What is required>
Give a verbatim copy of the lines below, minus the pictures.

Supplied material>
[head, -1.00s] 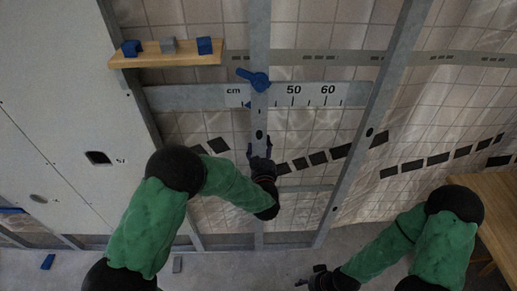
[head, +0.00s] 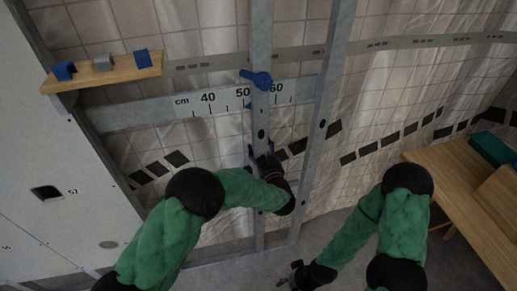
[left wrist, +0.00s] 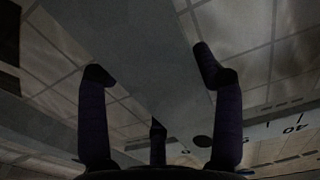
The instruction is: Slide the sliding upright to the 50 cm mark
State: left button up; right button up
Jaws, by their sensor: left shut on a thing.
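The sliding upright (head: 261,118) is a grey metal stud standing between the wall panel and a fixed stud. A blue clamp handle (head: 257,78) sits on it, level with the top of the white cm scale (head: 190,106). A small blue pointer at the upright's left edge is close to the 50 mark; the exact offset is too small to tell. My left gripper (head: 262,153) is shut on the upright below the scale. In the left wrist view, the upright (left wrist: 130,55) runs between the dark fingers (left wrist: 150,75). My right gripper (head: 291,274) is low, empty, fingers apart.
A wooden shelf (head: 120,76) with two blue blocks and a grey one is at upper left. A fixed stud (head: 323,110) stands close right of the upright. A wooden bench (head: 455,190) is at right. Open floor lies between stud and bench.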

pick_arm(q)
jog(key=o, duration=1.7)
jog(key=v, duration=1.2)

Output below>
[head, -1.00s] 
[head, +0.00s] 
[left wrist, +0.00s] 
The instruction is: Slide the sliding upright to the 50 cm mark
State: left button up; right button up
Jaws, by their sensor: left shut on a thing.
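The sliding upright (head: 261,118) is a grey metal stud standing between the wall panel and a fixed stud. A blue clamp handle (head: 257,78) sits on it, level with the top of the white cm scale (head: 190,106). A small blue pointer at the upright's left edge is close to the 50 mark; the exact offset is too small to tell. My left gripper (head: 262,153) is shut on the upright below the scale. In the left wrist view, the upright (left wrist: 130,55) runs between the dark fingers (left wrist: 150,75). My right gripper (head: 291,274) is low, empty, fingers apart.
A wooden shelf (head: 120,76) with two blue blocks and a grey one is at upper left. A fixed stud (head: 323,110) stands close right of the upright. A wooden bench (head: 455,190) is at right. Open floor lies between stud and bench.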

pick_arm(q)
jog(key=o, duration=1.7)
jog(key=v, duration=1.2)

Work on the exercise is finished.